Klimawandel – die ultimative Katastrophe

1986 erschien auf der Titelseite des deutschen Nachrichtenmagazins DER SPIEGEL die bildliche Horrorvision einer der wohl schlimmsten vorstellbaren, vom Menschen selbst erzeugten Katastrophen: Der Kölner Dom zur Hälfte unter Wasser, das Bild ist zur Ikone des Klimawandels in Deutschland geworden und referierte auf eine wissenschaftliche Warnung, die ungewöhnlich deutlich und dramatisch formuliert worden war. Was war bis dahin geschehen?

Die ersten frühen wissenschaftlichen Warnungen vor den möglichen Auswirkungen steigender CO2-Emissionen gab es bereits seit Mitte der 1970er Jahre. Auch wenn in diesen Jahren noch die Erforschung des natürlichen Klimawandels als dynamisches System dominant war, wurden einige Studien veröffentlicht, die auf einen möglichen anthropogenen Einfluss auf die Stabilität des Weltklimas hinwiesen. Zu Beginn der 1980er Jahre gewannen die Warnungen an Deutlichkeit und Dramatik. Insbesondere der Arbeitskreis Energie (AKE) der Deutschen Physikalischen Gesellschaft (DPG) griff das Thema auf und stellte es in einen engen Zusammenhang mit der Frage nach zukünftigen Energiequellen.

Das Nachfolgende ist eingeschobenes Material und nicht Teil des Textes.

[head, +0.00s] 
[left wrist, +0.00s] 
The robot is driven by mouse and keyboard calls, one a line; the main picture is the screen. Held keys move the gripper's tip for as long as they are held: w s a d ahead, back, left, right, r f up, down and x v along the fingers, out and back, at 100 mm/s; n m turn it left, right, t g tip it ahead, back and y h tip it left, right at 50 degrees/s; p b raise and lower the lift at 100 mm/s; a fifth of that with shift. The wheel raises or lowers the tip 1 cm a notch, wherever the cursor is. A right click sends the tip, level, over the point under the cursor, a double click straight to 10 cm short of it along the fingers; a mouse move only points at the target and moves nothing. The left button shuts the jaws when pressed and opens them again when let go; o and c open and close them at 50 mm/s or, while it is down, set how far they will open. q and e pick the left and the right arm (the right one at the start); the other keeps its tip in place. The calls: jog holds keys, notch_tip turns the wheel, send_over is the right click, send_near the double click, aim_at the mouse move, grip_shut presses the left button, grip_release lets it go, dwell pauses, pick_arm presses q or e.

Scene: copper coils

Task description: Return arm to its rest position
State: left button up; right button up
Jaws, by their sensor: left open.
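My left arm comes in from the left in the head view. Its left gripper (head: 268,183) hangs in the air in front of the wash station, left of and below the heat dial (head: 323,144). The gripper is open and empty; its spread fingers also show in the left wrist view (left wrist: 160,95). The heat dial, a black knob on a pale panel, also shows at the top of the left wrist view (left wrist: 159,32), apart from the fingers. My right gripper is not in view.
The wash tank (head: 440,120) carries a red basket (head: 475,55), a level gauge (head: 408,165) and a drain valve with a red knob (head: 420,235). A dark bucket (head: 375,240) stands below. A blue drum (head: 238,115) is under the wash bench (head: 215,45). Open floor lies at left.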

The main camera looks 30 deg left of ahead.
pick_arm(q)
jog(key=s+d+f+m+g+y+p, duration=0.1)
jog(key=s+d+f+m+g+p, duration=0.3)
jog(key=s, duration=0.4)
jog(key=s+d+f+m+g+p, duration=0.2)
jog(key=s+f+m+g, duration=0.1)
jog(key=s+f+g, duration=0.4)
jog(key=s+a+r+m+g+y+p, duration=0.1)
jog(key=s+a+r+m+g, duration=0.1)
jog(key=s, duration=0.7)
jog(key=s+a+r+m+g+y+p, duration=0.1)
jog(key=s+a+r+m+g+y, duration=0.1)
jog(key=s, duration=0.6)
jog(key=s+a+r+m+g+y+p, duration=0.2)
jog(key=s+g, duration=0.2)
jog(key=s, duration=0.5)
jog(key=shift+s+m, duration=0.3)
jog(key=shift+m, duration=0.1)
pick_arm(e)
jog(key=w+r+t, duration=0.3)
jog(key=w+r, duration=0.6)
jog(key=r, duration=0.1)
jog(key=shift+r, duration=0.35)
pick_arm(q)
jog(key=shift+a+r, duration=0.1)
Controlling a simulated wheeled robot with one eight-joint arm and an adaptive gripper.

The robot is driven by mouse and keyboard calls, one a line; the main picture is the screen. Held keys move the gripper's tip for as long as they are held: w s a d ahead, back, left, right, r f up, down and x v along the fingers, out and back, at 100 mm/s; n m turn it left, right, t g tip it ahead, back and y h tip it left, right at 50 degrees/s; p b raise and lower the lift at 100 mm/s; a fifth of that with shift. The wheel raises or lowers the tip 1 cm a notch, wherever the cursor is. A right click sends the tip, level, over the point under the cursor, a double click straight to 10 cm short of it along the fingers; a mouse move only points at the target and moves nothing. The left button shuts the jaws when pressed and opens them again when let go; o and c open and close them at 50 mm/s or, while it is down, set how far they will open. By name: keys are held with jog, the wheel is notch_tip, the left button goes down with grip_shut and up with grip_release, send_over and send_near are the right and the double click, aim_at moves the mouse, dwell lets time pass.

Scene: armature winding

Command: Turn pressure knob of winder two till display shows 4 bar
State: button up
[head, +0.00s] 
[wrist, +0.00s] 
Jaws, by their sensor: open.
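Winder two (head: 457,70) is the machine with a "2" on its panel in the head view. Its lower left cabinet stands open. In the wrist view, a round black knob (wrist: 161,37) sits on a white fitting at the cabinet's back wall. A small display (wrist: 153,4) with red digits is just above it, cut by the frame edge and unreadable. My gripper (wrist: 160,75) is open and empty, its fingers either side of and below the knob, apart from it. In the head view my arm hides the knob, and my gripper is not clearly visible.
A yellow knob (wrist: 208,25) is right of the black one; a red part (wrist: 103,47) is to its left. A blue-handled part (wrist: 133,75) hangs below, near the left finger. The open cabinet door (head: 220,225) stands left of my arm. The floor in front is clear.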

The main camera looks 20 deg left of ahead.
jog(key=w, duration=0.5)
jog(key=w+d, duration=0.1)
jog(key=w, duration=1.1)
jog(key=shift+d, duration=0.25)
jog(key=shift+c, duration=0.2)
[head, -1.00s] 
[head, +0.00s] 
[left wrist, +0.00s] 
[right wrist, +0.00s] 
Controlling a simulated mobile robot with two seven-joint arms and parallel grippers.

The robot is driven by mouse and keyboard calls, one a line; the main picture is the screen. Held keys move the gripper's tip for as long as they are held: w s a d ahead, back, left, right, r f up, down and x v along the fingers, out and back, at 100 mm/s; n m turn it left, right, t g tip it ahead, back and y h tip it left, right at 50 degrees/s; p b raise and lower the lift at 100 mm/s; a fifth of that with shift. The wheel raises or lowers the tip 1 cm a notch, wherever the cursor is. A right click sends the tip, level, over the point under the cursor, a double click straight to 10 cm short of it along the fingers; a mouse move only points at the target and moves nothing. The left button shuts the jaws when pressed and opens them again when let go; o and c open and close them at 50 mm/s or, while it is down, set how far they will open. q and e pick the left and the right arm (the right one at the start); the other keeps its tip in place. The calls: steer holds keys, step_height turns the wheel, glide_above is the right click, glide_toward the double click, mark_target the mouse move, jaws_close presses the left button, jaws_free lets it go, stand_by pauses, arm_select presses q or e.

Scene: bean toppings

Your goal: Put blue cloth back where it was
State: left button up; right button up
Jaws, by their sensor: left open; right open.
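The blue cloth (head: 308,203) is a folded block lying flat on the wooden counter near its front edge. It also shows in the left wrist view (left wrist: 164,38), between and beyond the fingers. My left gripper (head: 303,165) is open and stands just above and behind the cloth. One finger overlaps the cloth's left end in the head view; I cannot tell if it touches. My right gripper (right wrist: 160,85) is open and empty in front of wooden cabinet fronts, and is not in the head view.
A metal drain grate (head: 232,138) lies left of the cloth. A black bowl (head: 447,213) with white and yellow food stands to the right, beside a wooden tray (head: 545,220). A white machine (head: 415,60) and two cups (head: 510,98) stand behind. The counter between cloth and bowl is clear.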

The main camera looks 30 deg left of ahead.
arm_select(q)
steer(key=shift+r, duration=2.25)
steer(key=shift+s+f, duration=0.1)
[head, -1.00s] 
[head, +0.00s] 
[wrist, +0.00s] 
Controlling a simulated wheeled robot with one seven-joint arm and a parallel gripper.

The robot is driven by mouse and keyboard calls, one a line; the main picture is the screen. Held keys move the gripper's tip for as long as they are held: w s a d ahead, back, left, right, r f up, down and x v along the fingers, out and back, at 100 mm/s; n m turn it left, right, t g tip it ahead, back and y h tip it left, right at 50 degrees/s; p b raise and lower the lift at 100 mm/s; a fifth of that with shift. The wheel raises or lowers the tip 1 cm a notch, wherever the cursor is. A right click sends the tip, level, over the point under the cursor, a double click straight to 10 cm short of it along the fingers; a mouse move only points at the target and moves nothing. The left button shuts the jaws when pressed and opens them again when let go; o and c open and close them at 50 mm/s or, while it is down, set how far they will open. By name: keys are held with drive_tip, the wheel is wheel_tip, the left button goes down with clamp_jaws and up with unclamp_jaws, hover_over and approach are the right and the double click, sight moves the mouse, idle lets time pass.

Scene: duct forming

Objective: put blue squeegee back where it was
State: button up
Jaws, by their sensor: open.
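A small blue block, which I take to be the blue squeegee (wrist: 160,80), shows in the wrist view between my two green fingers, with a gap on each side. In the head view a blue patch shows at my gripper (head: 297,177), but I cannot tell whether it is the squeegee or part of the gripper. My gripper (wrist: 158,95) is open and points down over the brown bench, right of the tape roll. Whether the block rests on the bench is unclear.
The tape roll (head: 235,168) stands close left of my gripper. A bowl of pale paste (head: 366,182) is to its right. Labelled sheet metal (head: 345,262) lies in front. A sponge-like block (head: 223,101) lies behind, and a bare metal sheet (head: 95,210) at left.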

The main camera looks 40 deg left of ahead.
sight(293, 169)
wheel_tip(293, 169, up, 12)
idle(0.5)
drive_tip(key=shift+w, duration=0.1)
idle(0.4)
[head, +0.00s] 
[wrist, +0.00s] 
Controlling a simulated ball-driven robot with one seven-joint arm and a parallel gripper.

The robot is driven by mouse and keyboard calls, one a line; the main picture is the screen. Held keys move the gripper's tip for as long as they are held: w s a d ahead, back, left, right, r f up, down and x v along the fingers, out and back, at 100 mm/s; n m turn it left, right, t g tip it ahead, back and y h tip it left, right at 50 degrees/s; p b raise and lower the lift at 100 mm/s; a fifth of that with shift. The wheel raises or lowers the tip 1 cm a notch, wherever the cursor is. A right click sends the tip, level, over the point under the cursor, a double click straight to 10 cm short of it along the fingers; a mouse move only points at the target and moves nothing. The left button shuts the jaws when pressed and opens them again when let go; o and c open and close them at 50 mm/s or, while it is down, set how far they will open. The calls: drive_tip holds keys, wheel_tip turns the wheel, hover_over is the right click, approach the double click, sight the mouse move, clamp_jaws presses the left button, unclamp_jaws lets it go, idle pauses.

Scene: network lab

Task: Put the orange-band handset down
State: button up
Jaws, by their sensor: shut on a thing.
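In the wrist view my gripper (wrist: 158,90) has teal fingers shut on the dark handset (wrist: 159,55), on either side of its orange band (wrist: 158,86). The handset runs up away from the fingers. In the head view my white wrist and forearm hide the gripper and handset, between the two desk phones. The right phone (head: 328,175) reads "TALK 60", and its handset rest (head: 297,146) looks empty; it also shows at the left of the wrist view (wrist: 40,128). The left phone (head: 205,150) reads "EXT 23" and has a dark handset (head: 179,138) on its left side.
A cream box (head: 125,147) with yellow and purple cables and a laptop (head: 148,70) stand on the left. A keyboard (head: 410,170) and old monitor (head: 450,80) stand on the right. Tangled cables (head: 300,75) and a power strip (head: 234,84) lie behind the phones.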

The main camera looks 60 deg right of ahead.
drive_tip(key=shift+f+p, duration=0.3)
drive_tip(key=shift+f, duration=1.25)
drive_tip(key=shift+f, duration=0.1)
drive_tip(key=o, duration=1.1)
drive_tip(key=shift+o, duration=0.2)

Anfang 1986 trat der AKE dann mit einer „Warnung vor der drohenden Klimakatastrophe“ an die Öffentlichkeit, die die „vollständige Unbewohnbarkeit der Erde“ ankündigte. Dieser Aufruf argumentierte deutlich für eine Politik der drastischen CO2-Reduzierungen:

„Um die drohende Klimakatastrophe zu vermeiden, muss bereits jetzt wirkungsvoll damit begonnen werden, die weitere Emission der genannten Spurengase drastisch einzuschränken.“ (zitiert nach einem vollständigen Abdruck des Aufrufs in der Frankfurter Rundschau vom 19.9.1986).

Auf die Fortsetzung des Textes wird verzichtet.